Kesalahan berat sebagaimana yang tersebut dalam pasal 158 UU.No.13/2003 tentang Ketenagakerjaan, Juncto Pasal yang terdapat dalam Perjanjian Kerja Bersama (PKB) Juncto Putusan Mahkamah Konstitusi Perkara No.012/PUU-I/2004 Tentang Hasil Uji Materil Undang- Undang Nomor 13/2003, tentang Ketenagakerjaan Juncto Surat Edaran Menteri Tenaga Kerja No.13/2005, harus dibuktikan dengan Putusan Pengadilan yang berkekuatan hukum tetap dan PHK dapat dilakukan setelah adanya terbit Putusan Pengadilan yang berkekuatan hukum tetap tersebut.
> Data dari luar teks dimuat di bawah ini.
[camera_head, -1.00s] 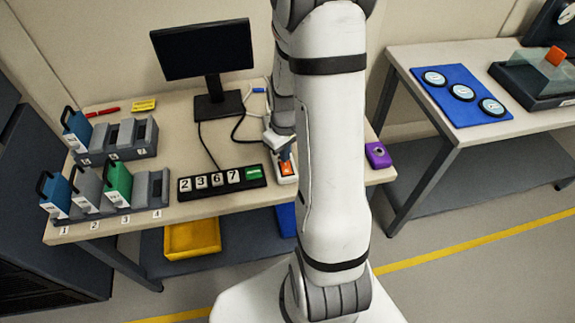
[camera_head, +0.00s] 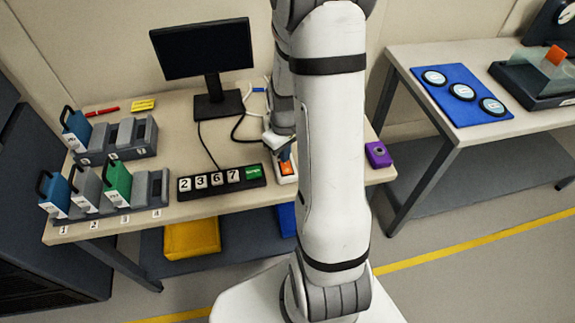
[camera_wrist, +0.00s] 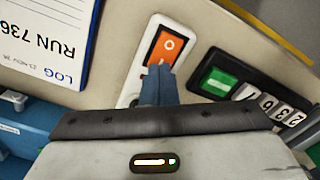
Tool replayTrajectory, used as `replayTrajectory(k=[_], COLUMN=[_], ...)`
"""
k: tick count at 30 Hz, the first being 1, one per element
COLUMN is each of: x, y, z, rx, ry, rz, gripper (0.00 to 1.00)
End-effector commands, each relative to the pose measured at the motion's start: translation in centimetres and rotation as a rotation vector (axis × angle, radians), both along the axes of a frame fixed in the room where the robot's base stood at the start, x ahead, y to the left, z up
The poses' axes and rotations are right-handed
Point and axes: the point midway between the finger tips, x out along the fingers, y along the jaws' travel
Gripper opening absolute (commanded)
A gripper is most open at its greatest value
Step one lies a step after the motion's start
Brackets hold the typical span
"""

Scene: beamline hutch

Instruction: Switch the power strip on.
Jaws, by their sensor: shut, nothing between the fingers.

Artinya Buruh yang urinenya postif mengandung zat narkotika sesuai hasil tes urine narkotika yang dilakukan oleh perusahaan dengan BNN tidak dapat disebut sebagai pelaku tindak pidana kejahatan penyalah gunaan narkotika dan tidak dapat di PHK dengan cara apapun.

Hanya berbekal satu alat bukti berupa hasil tes urine unsur Pasal 183 dan Pasal 184, KUHAP belum terpenuhi untuk memproses sesuat ketentuan hukum kepada Buruh yang urinenya positif mengadung zat narkotika,

Pemeriksaan tes urine narkotika yang dilakukan perusahaan kepentingannya bukan untuk pro justitia (pembuktian perkara) tetapi untuk rehabilitasi, sehingga Buruh yang diperiksa urinenya kapasitasnya bukan sebagai tersangka pelaku tindak pidana kejahatan penyalah gunaan narkotika, tetapi kapasitasnya sebagai korban penyalah gunaan narkotika yang memiliki hak untuk direhabilitasi oleh negara melalui perusahaan.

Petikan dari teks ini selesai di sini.